Ce qu’elle refuse, c’est que l’avenir du Liban, de la Syrie, du Yémen, de l’Iraq ou de quelque autre pays que ce soit puisse être hypothéqué par une puissance extérieure qui, recourant aux services de milices obscurantistes, violentes et sectaires, ne vise qu’à diffuser sa propre influence et à asseoir sa propre suprématie, qui travaille, ce faisant, à appliquer son propre agenda et à atteindre ses propres objectifs d’expansion et de domination au détriment des communautés majoritaires ainsi que de la cohésion et de la sécurité des pays- cibles et de celles de la région dans son ensemble.

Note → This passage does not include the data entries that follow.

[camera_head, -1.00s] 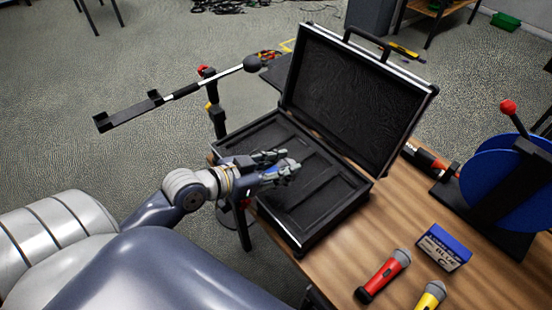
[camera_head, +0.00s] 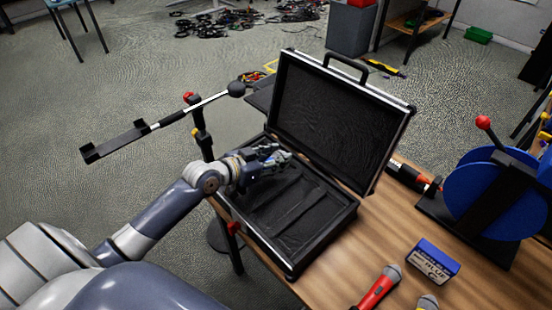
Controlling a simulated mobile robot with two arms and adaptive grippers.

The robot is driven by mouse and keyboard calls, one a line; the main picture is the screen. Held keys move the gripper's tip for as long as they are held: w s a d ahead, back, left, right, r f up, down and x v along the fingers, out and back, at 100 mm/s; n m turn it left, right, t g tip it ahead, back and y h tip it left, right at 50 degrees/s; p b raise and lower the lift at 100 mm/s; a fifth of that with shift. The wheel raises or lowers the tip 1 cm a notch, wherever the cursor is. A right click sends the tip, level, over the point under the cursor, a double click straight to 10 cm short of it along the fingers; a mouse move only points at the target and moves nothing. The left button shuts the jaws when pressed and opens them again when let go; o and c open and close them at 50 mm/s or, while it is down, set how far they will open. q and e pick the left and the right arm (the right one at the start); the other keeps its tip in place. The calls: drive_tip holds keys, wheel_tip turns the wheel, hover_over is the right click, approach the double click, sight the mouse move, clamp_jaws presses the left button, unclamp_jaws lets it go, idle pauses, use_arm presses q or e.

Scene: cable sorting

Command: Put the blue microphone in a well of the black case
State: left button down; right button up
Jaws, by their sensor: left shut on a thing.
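The black case (camera_head: 292,266) lies open on the wooden table, lid raised at the back, with long dark wells in its base. My left gripper (camera_head: 281,159) is over the far left part of the base, near the lid. It is shut on the blue microphone, which the fingers mostly hide; only small bluish parts show. I cannot tell whether the microphone touches the case floor. The wells in the middle and right look empty. My right gripper is not in view.
A red microphone (camera_head: 380,287), part of a yellow microphone (camera_head: 428,303) and a blue-and-white box (camera_head: 433,262) lie right of the case. A blue reel (camera_head: 475,190) stands farther right. A stand with a boom (camera_head: 190,108) rises on the left.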

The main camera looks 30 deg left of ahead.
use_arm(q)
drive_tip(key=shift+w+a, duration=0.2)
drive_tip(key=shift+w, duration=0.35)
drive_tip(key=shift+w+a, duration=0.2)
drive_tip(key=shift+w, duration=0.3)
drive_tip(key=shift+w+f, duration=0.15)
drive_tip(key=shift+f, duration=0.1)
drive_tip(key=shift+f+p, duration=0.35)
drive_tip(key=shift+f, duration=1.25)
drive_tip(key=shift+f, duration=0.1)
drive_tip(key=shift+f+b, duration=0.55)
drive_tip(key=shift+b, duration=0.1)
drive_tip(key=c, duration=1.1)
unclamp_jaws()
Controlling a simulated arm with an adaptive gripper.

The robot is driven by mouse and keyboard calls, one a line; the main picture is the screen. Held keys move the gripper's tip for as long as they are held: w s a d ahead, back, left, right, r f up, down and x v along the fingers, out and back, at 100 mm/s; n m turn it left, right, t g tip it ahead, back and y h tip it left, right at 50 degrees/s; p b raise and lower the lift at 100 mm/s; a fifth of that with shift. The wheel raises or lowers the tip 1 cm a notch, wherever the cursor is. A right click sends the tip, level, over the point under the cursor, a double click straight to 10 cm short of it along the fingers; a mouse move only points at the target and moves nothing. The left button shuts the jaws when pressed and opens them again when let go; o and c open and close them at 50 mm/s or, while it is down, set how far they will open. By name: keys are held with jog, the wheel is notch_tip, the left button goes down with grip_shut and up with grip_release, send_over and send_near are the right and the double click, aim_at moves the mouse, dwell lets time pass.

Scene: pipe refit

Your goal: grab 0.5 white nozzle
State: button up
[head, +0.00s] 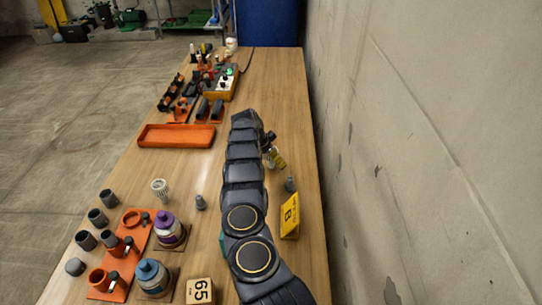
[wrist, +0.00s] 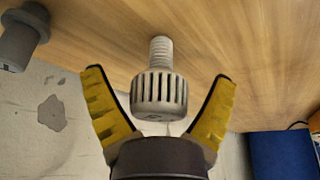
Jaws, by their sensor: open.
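A pale grey-white nozzle (wrist: 158,88) with a slotted round head and a threaded stem is in the middle of the wrist view. Its stem points toward the table, which is at the top of that picture. My gripper (wrist: 156,76) is open, with a yellow-padded finger on each side of the nozzle's head and a visible gap at both sides. In the head view my gripper (head: 277,158) is on the right of the arm, near the wall side. The nozzle between the fingers cannot be made out there. Another white slotted nozzle (head: 160,188) stands left of the arm.
A grey nozzle (head: 291,185) stands close to my gripper, also at the wrist view's upper left (wrist: 22,38). A yellow sign (head: 290,215) is nearer, by the wall (head: 420,150). Another grey nozzle (head: 200,202), bottles and an orange tray (head: 176,136) are left of the arm.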

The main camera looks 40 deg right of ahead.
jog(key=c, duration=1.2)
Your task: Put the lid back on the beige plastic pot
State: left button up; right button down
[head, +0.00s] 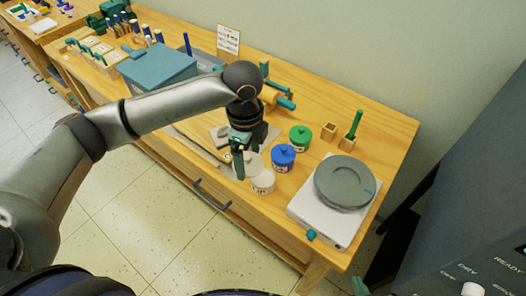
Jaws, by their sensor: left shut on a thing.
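The beige pot (263,183) stands near the front edge of the wooden table, a dark label on its side. My left gripper (243,160) is just up and left of it in the head view, fingers pointing down. It is shut on the pale, round lid (254,164), which is partly hidden by the fingers. The lid shows beside and above the pot's far rim; I cannot tell whether they touch. Teal tips at the bottom edge look like my right gripper (360,287); its jaws are mostly cut off.
A blue lidded pot (283,156) and a green lidded pot (300,138) stand close behind the beige one. A white device with a grey round plate (345,183) is to the right. A teal box (157,68) stands further left.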

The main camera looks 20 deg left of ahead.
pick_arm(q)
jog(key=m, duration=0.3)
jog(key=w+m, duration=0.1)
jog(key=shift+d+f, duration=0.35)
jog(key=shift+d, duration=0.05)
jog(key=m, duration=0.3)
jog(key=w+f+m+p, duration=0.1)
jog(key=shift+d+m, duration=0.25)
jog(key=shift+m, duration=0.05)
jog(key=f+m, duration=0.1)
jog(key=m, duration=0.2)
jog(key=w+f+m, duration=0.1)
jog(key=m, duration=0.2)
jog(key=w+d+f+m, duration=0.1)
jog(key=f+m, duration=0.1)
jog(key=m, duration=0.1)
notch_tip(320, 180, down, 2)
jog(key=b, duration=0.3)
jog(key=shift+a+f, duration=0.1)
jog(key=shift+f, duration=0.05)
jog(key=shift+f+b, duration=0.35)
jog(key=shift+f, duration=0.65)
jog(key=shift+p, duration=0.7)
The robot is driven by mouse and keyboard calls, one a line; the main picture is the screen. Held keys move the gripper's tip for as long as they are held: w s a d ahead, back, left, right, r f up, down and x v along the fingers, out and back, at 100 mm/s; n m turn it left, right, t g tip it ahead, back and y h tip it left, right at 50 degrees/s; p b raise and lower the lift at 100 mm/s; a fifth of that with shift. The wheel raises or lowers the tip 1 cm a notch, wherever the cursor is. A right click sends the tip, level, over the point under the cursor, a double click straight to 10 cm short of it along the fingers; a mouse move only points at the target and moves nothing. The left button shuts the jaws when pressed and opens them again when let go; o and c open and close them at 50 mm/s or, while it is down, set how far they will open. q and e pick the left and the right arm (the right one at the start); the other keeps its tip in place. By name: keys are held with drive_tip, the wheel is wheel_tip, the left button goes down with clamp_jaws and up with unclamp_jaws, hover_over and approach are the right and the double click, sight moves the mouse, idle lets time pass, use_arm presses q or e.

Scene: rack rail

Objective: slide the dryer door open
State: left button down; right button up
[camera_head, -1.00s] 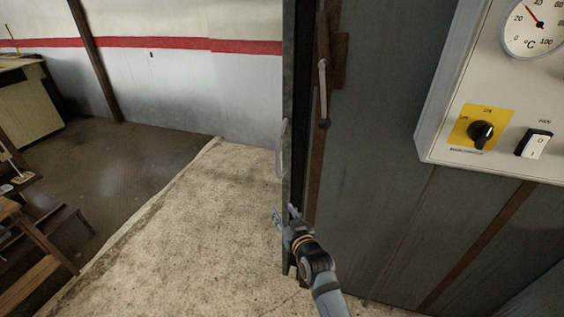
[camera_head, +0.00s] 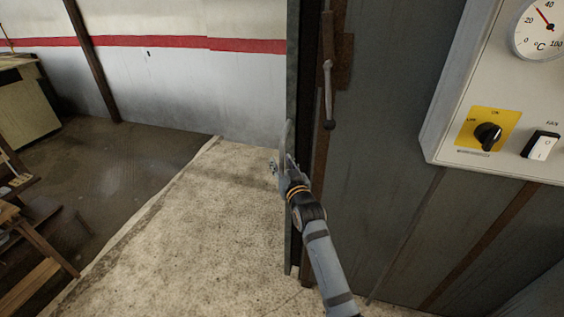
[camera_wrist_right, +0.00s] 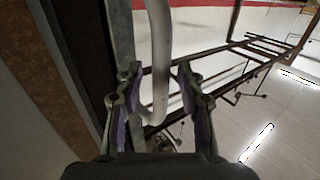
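The dryer door (camera_head: 290,230) shows edge-on as a narrow grey panel beside the dark dryer body. A pale bar handle (camera_head: 287,135) stands out from its left face. My right gripper (camera_head: 278,168) is at the lower end of this handle. In the right wrist view, the handle (camera_wrist_right: 159,60) comes down between the two spread fingers of the gripper (camera_wrist_right: 153,105). The fingers are open, and a gap shows between the handle and each finger. My left gripper is not in view.
A rusty latch lever (camera_head: 328,90) hangs on the dryer front right of the door. A control box (camera_head: 455,110) with dial and switches juts out further right. Wooden furniture (camera_head: 30,245) stands at the far left. The concrete floor (camera_head: 190,230) left of the door is clear.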

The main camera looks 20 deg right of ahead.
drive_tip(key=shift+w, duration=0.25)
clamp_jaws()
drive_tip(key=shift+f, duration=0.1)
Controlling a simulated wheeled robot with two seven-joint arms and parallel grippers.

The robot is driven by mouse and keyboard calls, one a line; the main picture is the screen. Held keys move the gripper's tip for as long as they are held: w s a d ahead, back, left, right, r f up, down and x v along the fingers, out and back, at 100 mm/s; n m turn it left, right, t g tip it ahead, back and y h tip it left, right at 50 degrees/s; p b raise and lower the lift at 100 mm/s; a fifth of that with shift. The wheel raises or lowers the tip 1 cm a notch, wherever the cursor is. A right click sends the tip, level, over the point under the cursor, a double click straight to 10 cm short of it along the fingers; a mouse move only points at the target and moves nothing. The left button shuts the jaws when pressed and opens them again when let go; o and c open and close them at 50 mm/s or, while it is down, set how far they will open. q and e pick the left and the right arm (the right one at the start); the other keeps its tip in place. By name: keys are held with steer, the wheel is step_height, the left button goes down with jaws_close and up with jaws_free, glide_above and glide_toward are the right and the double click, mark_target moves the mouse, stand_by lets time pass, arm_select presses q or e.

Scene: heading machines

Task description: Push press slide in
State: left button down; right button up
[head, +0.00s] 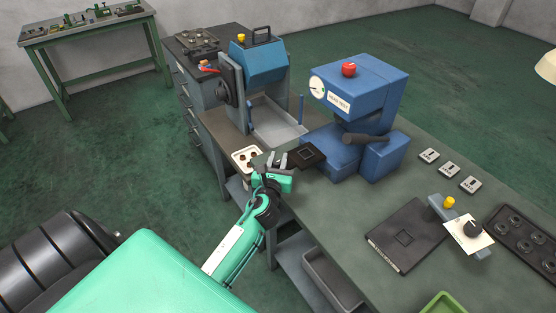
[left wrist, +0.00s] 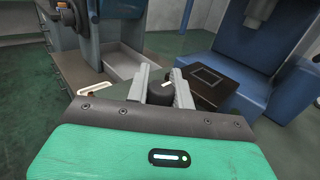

Nul ne peut, en effet, accepter les entreprises préméditées et méthodiques en vue de miner la cohésion de tout une région qui, nonobstant sa diversité- sa richesse- communautaire, a toutes les raisons objectives- et historiques- de s’entendre et, dans le respect de ses différences, de coopérer et de s’unir.

Les apprentis sorciers[43] ont, eux- mêmes, tout intérêt à voir régner un tel état de concorde et de paix.

Israël, malgré la vaine et anachronique agressivité de nombre de ses dirigeants et le maximalisme outrancièrement anti- palestinien et anti- arabe de très larges franges de son « élite » politique, serait bien avisé de se convertir à une telle approche en réalisant, enfin, que les solutions pérennes et fiables résident toujours dans la sereine quiétude que procurent la concorde et la paix. Jamais elles ne se retrouvent au bout de sempiternels conflits meurtriers ni ne gisent sous les ruines accumulées des destructions massives[44].

Le respect scrupuleux des droits inaliénables de l’autre, la reconnaissance sans équivoque de ses spécificités culturelles ou nationales et le partage avec lui d’un projet de concorde et de paix à l’échelle régionale et mondiale ainsi que l’initiation commune d’une ère de compréhension et d’entente et- pourquoi pas ?- de coopération fructueuse et d’agissante solidarité constituent, en effet, le seul gage d’un avenir suffisamment juste et suffisamment motivant pour la totalité des habitants de la région et, au- delà de celle- ci, pour l’humanité tout entière.

Il n’y a, répétons- le, aucune « guerre de religion »[45] dans la région moyen- orientale et, plus particulièrement encore, dans la Péninsule Arabique.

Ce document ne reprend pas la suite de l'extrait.